All’estero la cultura del buon cibo è da sempre sinonimo di Italia. La fama dei nostri prodotti IGP o DOP precede e spesso supera quella dei luoghi d’origine. Sono marchi garantiti dalle istituzioni nazionali e comunitarie, e per i consumatori sinonimo di qualità. Tra i 300 alimenti riconosciuti tipici del made in Italy, una trentina sono siciliani. Ma il nostro agrume giallo non è tra questi, «nonostante l’iter europeo sia quasi giunto a termine», spiega Renato Maugeri, presidente del consorzio dei produttori etnei

L’associazione Limone dell’Etna, un consorzio che conta una cinquantina di produttori, è impegnata da anni affinché il proprio prodotto entri nel novero delle tipicità regionali. Marchi come IGP e DOP costituiscono una garanzia per il consumatore. Sono anche indice di professionalità e impegno da parte di produttori che trovano nell’eccellenza del prodotto e nell’unicità delle tecniche di produzione strumenti per primeggiare nel mercato globale. La candidatura come prodotto tipico dei limoni etnei ha di recente ricevuto l’approvazione del disciplinare da parte del ministero delle Politiche agricole, e abbiamo chiacchierato con Renato Maugeri, presidente dell’associazione, su cosa battaglie imprenditoriali come questa possono significare per il comparto agricolo nostrano.

ESSERE COMPETITIVI. Anche se l’agrumicoltura siciliana ha superato la crisi degli anni ottanta, con la chiusura dei mercati dell’Europa orientale, si presentano nuove sfide. «I limoni che si trovano sui nostri scaffali in estate, ad esempio, sono per la maggior parte argentini», spiega Maugeri.
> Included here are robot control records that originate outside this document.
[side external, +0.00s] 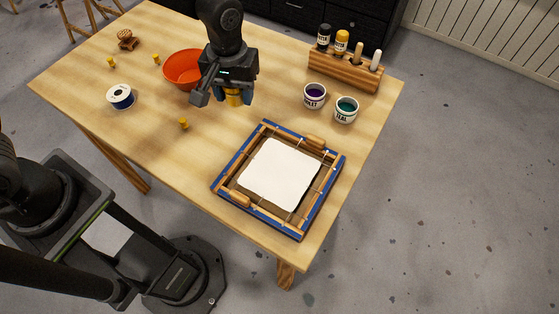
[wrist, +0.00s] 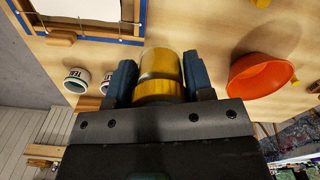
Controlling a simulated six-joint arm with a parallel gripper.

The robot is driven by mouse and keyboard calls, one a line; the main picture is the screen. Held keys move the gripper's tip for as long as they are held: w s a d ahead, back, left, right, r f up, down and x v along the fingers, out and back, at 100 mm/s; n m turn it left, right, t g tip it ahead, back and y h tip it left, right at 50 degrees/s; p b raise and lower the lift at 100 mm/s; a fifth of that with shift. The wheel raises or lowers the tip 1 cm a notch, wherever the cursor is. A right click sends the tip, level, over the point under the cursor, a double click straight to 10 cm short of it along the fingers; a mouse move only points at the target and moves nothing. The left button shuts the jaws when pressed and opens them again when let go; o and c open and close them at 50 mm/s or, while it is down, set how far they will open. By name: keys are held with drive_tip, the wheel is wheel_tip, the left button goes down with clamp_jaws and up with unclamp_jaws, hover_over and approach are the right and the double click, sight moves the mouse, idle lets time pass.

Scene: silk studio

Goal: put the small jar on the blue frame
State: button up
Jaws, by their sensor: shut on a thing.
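My gripper (side external: 231,98) is above the table, beside the orange bowl. It is shut on the small jar (wrist: 160,70), a yellow and gold cylinder that sits between the two fingers in the wrist view. In the side view only a bit of the yellow jar (side external: 234,99) shows below the fingers. The blue frame (side external: 232,164) lies on the near right part of the table, with a white cloth stretched inside wooden bars. It also shows at the top left of the wrist view (wrist: 95,37). The gripper and jar are apart from the frame.
An orange bowl (side external: 181,69) stands just left of my gripper. A violet pot (side external: 314,96) and a teal pot (side external: 346,109) stand behind the frame, near a wooden rack (side external: 345,71) with bottles.

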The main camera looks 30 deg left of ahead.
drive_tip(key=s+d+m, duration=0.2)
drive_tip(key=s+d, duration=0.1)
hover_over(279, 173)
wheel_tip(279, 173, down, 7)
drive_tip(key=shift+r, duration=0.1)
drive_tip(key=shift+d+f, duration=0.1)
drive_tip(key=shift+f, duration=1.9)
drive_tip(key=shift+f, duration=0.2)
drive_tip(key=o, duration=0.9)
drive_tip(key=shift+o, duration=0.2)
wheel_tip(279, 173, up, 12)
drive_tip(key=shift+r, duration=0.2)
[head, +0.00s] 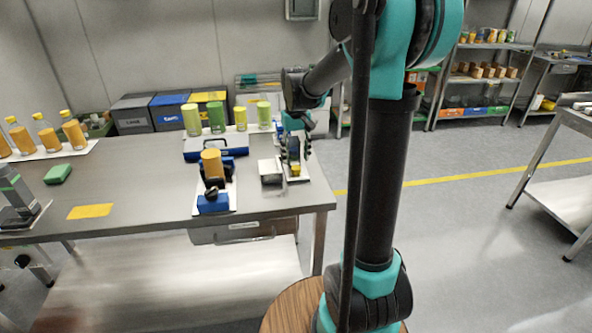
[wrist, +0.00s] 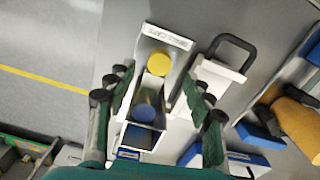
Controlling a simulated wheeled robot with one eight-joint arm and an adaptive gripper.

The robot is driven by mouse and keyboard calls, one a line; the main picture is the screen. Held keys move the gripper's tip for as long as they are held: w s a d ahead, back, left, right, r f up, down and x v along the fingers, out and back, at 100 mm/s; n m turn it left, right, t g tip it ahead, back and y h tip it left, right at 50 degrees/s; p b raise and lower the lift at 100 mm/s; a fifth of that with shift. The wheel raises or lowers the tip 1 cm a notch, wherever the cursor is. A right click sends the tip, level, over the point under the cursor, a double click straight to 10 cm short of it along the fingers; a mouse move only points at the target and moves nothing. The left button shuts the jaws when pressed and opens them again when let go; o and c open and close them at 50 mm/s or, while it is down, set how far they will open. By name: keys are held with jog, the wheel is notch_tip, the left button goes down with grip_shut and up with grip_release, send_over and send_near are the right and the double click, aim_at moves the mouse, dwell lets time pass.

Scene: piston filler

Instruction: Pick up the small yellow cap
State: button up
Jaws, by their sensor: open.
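The small yellow cap (wrist: 158,63) is a round disc at the labelled end of a narrow white holder (wrist: 151,36). In the head view the yellow cap (head: 295,169) shows just below my gripper, near the right end of the steel table. My gripper (wrist: 155,82) is open and empty, with one green finger on each side of the holder. The cap lies between the fingers in the wrist view, near their tips. In the head view my gripper (head: 293,152) points down over the holder. I cannot tell the exact height gap.
A blue disc (wrist: 146,111) sits in the holder's nearer compartment. A white block with a black handle (wrist: 232,50) stands close right of the holder. An orange bottle (head: 211,163) in a blue fixture (head: 213,202) stands further left.

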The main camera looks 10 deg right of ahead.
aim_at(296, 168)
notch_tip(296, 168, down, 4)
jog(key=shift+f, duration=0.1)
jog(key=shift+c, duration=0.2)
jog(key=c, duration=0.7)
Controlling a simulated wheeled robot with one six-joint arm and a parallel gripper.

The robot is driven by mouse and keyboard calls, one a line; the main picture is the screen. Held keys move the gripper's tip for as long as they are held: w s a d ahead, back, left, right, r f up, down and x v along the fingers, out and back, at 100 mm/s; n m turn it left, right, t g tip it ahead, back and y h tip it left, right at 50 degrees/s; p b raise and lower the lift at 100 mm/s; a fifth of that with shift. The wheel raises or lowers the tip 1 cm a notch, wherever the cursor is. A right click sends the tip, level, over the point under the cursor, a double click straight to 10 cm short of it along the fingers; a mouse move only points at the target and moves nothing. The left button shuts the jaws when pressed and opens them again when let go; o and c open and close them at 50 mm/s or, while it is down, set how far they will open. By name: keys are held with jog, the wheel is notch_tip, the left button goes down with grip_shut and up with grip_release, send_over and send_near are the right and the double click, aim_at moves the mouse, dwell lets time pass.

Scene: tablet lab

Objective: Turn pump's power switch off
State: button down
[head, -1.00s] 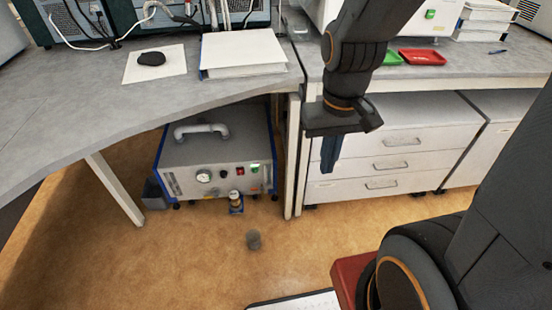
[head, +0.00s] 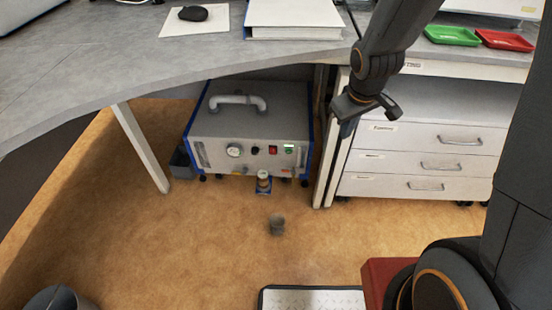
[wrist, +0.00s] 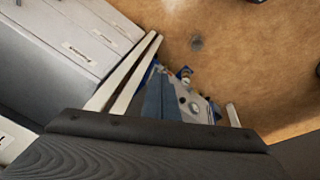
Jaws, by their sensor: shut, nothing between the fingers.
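The pump (head: 248,125) is a grey box with blue edges and a top handle, standing on the floor under the left bench. Its front panel has a round gauge (head: 235,150), a red switch (head: 273,150) and a lit green indicator (head: 289,148). Whether the red switch is on or off is too small to tell. My gripper (head: 345,130) points down at the right of the pump, in front of the bench legs, apart from the panel. It is shut and empty.
The left bench top (head: 110,60) overhangs the pump. White drawers (head: 420,160) stand to the right. A small jar (head: 264,180) stands before the pump, and a grey cup (head: 276,225) is on the floor. The floor in front is otherwise mostly clear.

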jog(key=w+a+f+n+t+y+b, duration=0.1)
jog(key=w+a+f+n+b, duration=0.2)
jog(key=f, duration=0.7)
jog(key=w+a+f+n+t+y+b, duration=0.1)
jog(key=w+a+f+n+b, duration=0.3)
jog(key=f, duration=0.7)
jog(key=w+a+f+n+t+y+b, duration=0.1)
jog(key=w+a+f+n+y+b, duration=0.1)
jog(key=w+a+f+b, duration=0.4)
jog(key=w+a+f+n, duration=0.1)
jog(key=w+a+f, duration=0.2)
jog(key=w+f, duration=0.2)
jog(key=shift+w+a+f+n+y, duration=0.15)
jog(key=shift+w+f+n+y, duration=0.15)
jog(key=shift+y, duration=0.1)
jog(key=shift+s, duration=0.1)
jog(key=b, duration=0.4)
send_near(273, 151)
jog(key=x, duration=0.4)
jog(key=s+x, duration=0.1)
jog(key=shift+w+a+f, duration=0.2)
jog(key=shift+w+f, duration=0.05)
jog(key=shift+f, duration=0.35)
Ovvero, il mercato è ormai globale e gli attori esteri hanno innumerevoli vantaggi: dalla capacità di riempire i vuoti della stagionalità, al volume di merci a basso costo che sono capaci di mettere sul mercato, passando per maggiori disponibilità di acqua e manodopera a basso costo.

Renato Maugeri (al centro) – fonte: La Sicilia

«Per questo il marchio IGP è fondamentale – continua Maugeri – Ci permette di puntare tutto sulla qualità del prodotto». Come per tanti altri prodotti IGP o DOP, anche per il verdello, fiore all’ occhiello della produzione del consorzio, il marchio garantisce al consumatore non solo tracciabilità e sicurezza delle procedure di produzione, ma «annoda le qualità organolettiche del prodotto, con il territorio, la sua storia e le tecniche produttive da essa tramandate». La fioritura estiva della pianta è un esempio di questo sapere assolutamente peculiare: solitamente evitata, dal momento che dà frutti inutilizzabili, è invece indotta di proposito e sapientemente curata dai coltivatori dell’area che va da Acicastello a Castiglione al fine di avere un prodotto unico.
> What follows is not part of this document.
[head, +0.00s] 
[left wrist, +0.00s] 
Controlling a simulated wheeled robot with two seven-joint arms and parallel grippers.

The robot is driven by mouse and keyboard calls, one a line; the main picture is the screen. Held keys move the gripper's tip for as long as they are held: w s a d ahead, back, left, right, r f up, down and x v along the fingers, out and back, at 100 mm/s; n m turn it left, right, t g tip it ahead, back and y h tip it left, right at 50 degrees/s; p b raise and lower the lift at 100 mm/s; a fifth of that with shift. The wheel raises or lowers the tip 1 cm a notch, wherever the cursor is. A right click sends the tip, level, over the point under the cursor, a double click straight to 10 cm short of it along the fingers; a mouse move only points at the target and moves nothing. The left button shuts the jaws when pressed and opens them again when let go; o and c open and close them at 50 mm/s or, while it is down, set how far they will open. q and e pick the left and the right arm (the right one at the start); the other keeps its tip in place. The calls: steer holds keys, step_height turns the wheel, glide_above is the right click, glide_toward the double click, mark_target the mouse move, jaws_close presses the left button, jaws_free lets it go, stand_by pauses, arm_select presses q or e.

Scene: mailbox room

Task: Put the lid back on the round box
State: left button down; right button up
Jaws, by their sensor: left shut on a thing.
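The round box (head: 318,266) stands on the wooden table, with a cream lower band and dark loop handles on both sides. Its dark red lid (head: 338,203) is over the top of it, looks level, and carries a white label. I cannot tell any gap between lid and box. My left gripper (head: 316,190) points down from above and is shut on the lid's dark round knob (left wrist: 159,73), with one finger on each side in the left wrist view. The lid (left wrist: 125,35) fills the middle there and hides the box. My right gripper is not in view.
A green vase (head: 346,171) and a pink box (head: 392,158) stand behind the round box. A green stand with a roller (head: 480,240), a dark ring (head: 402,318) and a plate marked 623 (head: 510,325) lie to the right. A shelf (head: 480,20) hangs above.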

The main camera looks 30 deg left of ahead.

COLTIVARE FACENDO IMPRESA. Le peculiarità del territorio, il clima, la composizione del terreno, hanno un ruolo determinante nella realizzazione di un prodotto unico. «L’altra componente – prosegue – è dismettere una volta per tutte l’idea che un terreno sia una rendita parassitaria al pari di un immobile». Ottenere ricavi o rimanere competitivi nel mercato globale, richiede quindi che si profonda nella coltivazione lo stesso impegno, in termini di conoscenze, di pianificazione, di creazione di un brand, che si riverserebbe in qualunque altra attività imprenditoriale.

Questa è al tempo stesso una straordinaria opportunità per il territorio e per i suoi abitanti: «credo che la riattivazione di piccoli appezzamenti abbandonati potrebbe essere una straordinaria fonte di occupazione, anche giovanile» secondo il dott. Maugeri. Le condizioni economiche, a suo avviso ci sono tutte: con il mercato che da anni premia sia il verdello sia il limone siciliano, anche un solo ettaro, se coltivato sapientemente, può ripagare molto presto l’investimento; lo stesso territorio Acese gode della presenza della maggior parte delle infrastrutture necessarie ad un’impresa agricola; ma anche il know-how è qualcosa che è nell’interesse di consorzi come quello presieduto dal dott. Maugeri condividere.

Dopotutto «il limone ha, storicamente, contribuito in larga parte al benessere di Acireale» e, come la recente approvazione del disciplinare da parte del ministero delle Politiche agricole dimostra, trattandosi del penultimo step dell’iter per ottenere la certificazione dell’Unione Europea, è uno sforzo collettivo i cui benefici ricadono su l’intero territorio.